Volunteers didn't know what they were signing up for

With the by-law requiring one-year appointments, community members who joined committees reasonably believed they were committing for one year. In practice they were rolled over term to term. The by-law change to four-year appointments retroactively normalized a practice that had never been properly disclosed to volunteers.

What I'd do differently

Accountability starts before the first meeting.

A

Issue a direction letter to each board and committee each year

Council should formally direct each board and committee at the start of every term — setting priorities, defining success, establishing budget constraints, and making clear what the body is expected to accomplish. Boards should return annual objectives for Council approval and report against them publicly.

B

Publicly advertise all vacancies

Every board and committee vacancy should be publicly advertised on the Township website, in the newsletter, and on social media — with a plain-language description of the role, the time commitment, and the actual term length as specified in the governing by-law.
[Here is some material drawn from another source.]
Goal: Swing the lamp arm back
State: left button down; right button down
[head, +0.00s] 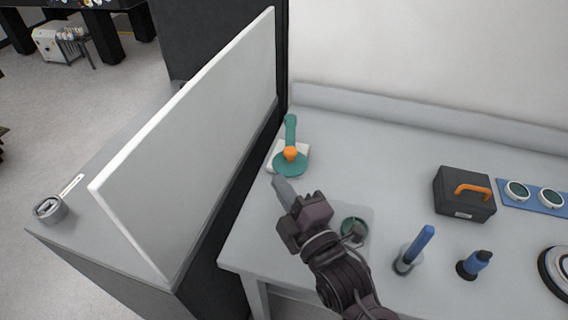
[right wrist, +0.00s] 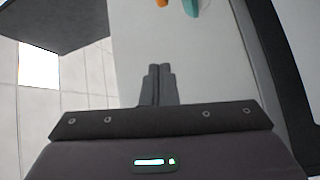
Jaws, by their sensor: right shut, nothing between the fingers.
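The lamp has a teal arm (head: 290,130) that points toward the back wall. An orange knob (head: 291,153) and a teal round part (head: 288,168) sit at its near end, over a white base (head: 303,151) on the bench's left part. In the right wrist view the shut fingers (right wrist: 157,84) show, with bits of orange (right wrist: 162,3) and teal (right wrist: 190,7) at the top edge. My left gripper is out of view.
A pale partition (head: 190,150) stands left of the bench. A green round piece (head: 354,226) on a grey plate is partly hidden by my right arm.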

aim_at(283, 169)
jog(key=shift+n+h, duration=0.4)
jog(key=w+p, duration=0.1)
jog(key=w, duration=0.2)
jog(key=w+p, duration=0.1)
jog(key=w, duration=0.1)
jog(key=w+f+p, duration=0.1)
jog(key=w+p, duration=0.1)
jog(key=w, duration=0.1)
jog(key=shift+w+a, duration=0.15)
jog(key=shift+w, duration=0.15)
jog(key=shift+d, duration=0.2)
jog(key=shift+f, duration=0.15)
People who want to contribute to their community deserve to know the opportunity exists.

C

Provide orientation for new members

New committee and board members should receive a welcome package covering the governing by-law, the strategic plan, the body's mandate history, and basic procedural expectations before their first meeting. A volunteer who understands their role is far more effective than one learning by osmosis.

D

Correct the org chart

Boards and committees should be shown as bodies accountable to Council — not embedded within the staff reporting structure. The 2024 org chart misrepresents how these bodies actually function and obscures the line of accountability that residents rely on.

What this points to

Policy should drive practice. Not the other way around.

When a by-law is changed to match what staff were already doing — rather than practice being corrected to match the by-law — Council is not governing. It is ratifying. That is the pattern this case documents, and it is the pattern I am running to change.